▶ [WHAT NEEDS TO BE DONE]: Word for word, transcribe the lines below and drop the pictures.

▶ [STORED DATA]:
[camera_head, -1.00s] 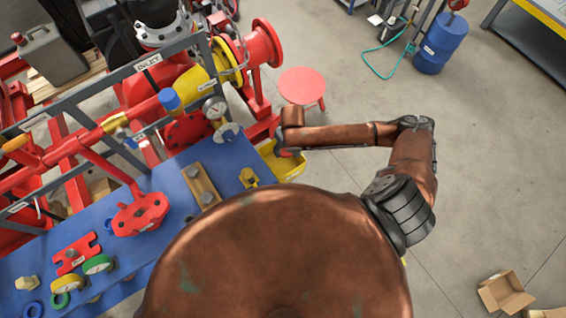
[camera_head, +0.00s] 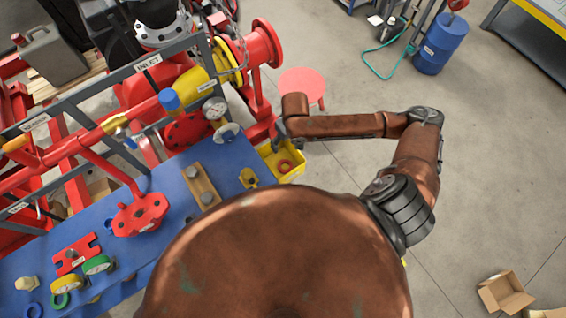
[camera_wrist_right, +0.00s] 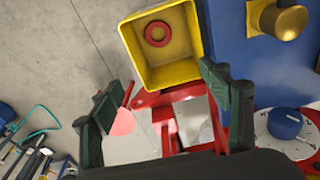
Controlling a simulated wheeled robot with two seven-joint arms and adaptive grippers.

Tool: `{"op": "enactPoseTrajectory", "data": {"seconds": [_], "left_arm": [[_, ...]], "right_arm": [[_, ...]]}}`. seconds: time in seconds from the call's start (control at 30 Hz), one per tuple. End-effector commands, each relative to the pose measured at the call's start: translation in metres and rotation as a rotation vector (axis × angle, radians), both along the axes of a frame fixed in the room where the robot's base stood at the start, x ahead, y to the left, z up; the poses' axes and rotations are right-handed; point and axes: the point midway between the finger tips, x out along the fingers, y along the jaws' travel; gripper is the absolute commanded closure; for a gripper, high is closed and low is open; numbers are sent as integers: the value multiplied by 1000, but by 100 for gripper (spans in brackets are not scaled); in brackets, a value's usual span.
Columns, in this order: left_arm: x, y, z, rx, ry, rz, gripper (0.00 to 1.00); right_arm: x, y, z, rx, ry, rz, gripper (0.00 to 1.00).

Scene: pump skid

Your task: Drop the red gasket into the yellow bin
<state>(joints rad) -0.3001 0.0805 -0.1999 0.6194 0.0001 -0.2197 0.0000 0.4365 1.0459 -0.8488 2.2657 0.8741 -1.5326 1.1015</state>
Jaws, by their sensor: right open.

▶ [RESULT OF THIS EXERCISE]:
[camera_head, -1.00s] 
[camera_head, +0.00s] 
[camera_wrist_right, +0.00s] 
Controlling a simulated wheeled robot with two seven-joint arms and adaptive grippers.

Tool: `{"op": "enactPoseTrajectory", "data": {"seconds": [_], "left_arm": [[_, ...]], "right_arm": [[_, ...]]}}`. seconds: time in seconds from the call's start (control at 30 Hz), one per tuple. End-effector commands, each relative to the pose measured at the call's start: translation in metres and rotation as a rotation vector (axis × angle, radians), both along the axes of a frame fixed in the room where the robot's base stood at the start, x ahead, y to the left, z up; the poses' axes and rotations are right-handed; point and axes: the point midway between the finger tips, x out along the fingers, y along the jaws' travel; gripper is the absolute commanded closure; for a gripper, high is closed and low is open; numbers are sent as integers: the value multiplied by 1000, but by 100 for gripper (spans in brackets are not scaled); in brackets, a value's usual span.
Columns, in this order: left_arm: x, y, z, rx, ry, rz, gripper (0.00 to 1.00); right_arm: x, y, z, rx, ry, rz, gripper (0.00 to 1.00).

Scene: pump skid

Your task: Drop the red gasket into the yellow bin
<state>(joints rad) -0.3001 0.0805 -0.1999 0.6194 0.0001 -0.2197 0.0000 0.4365 1.0459 -0.8488 2.2657 0.8741 -1.5326 1.1015</state>
Jaws, by their sensor: right open.

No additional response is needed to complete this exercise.